The study said that parents helped to encourage such behaviour by not questioning where their children got extra money or turned a blind eye to certain warning signals.
"Parents knowingly or unknowingly colluded with these activities when they did not question the source of their children's gifts, clothing and income that they did not provide," the study said. It also denounced the practice in some local communities of mothers supporting their daughter's relationships with older men for material gain.
"In general, girls were required or encouraged to have relationships with older men in exchange for material goods to ensure their 'betterment'. As such, school fees, lunch money and bus fare, school books and supplies as well as graduation-related expenses (hairdo, ring, gown, dress, shoes, etc) emerged as material goods and educational support that were exchanged for sex," the study said.
And Semaj said this kind of behaviour by mothers is not confined to the lower strata of society but is widespread. However, it takes on different forms in the middle and upper stratas.
"There is the concept of a trophy wife. Look how many men who have achieved whether in finance or business or academia or sport, have beauty contestant wives -- the trophy wives. So she is sold to the highest bidder. So on one level she is working for a box food, or a pair of shoes or a dress, on the other level she is working for a house or a car or a ring. Someone had said that all women are prostitutes, the question is what's the price? A box lunch or a Benz? So women in general in many levels of society are socialised that you trade your sexual favours for material return and the ultimate thing is to get a ring."

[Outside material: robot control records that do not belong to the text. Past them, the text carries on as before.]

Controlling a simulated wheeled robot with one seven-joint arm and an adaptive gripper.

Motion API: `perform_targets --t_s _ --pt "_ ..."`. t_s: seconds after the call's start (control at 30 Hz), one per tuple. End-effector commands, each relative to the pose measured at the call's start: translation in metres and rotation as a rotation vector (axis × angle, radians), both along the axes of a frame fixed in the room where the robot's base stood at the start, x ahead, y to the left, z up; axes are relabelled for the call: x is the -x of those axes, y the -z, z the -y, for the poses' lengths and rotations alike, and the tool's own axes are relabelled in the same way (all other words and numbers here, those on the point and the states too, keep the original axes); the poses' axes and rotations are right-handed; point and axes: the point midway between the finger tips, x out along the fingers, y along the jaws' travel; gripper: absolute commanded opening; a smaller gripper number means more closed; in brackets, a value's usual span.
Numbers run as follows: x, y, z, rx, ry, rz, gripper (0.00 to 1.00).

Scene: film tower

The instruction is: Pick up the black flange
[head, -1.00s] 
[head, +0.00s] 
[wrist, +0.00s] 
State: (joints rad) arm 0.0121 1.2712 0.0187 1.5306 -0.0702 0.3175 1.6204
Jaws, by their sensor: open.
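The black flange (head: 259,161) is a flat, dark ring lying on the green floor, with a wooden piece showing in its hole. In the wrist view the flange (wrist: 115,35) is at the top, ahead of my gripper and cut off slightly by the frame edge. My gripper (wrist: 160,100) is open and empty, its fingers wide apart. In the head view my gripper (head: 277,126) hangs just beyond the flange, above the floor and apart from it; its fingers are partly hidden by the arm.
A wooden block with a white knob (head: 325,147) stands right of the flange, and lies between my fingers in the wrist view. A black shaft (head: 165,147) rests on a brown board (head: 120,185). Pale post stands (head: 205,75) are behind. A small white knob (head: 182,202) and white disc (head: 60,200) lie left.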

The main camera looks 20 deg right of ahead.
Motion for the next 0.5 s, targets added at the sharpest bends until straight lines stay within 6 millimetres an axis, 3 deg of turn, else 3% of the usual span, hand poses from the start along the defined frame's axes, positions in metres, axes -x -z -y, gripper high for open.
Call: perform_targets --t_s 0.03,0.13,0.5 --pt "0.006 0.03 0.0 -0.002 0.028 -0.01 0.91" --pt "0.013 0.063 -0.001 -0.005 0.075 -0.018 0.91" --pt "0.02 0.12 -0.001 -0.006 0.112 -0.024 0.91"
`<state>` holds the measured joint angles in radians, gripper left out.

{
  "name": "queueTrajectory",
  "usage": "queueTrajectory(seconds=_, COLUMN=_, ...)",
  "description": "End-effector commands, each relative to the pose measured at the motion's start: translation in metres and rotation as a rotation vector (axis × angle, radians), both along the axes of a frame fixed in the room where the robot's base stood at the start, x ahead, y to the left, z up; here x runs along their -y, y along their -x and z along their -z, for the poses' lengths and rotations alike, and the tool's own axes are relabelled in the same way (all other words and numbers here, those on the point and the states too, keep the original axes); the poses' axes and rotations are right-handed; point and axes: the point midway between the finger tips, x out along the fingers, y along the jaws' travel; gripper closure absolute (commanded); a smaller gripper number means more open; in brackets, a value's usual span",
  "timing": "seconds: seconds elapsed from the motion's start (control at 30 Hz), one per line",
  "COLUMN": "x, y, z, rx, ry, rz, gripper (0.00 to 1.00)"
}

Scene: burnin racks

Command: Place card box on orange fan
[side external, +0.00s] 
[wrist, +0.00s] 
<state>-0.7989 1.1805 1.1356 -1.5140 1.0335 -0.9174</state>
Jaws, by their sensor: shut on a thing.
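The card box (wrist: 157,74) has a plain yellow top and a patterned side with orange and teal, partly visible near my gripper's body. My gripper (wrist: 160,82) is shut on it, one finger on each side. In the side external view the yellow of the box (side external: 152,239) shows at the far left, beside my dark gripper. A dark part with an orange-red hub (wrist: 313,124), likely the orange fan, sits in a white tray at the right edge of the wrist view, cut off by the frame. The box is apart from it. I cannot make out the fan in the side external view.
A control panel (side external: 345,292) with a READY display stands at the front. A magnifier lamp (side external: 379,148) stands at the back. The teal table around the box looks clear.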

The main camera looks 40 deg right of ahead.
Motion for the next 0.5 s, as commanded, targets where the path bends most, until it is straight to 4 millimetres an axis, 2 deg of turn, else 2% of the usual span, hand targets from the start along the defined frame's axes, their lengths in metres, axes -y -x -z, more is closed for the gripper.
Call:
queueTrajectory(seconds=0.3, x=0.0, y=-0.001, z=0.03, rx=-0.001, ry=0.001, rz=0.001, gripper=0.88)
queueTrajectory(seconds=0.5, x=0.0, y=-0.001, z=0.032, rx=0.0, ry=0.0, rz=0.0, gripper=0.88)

This, he said is then passed on to the daughters.
"Mothers are the ones who are willing to sanction this or fight against it," he said. "Fathers tend to be either neutral in the matter or protect their daughters..."
And the act is not confined to Jamaica.
In 2008 a United States couple was charged for training a 12-year-old girl as a sexual dominatrix, and forcing her into prostitution.
Todd Barkau and the then 44-year-old mother of the girl, were allegedly running a sex business, the Associated Press reported.
"Barkau obtained control of a 12-year-old girl and he groomed, trained and forced her to become a sexual dominatrix," lawyer John Wood said.
The New York man began training the girl in 2000 and forced her to have sex with him and other men, the indictment said.
The girl was allegedly sold on the Internet as a 19 to 20-year-old dominatrix when she was 14 by Barkau, who started a sex business.
Photographs of the teenager engaging in sexual acts were also circulated online.
The mother of the girl was charged with "encouraging and participating" in the business.
Semaj said the involvement of a parent will have one of two impacts on the child.
"One, there are daughters who accept it. Because your mother is a source of authority and if my mother sanctions this behaviour, if my mother lives this kind of life, if my mother's existence is to take things from men in return for sexual favours then I will accept it. There are mothers who actually teach this by the way they live or by things that they say. But there are other mothers who are adamantly against it. These are the mothers who, the mantra that they share with their daughter is go to school, pass you exams, get a good job so that no man can tek liberty wid you, and the daughter will accept this. So between those two extremes that is where we exist as a society."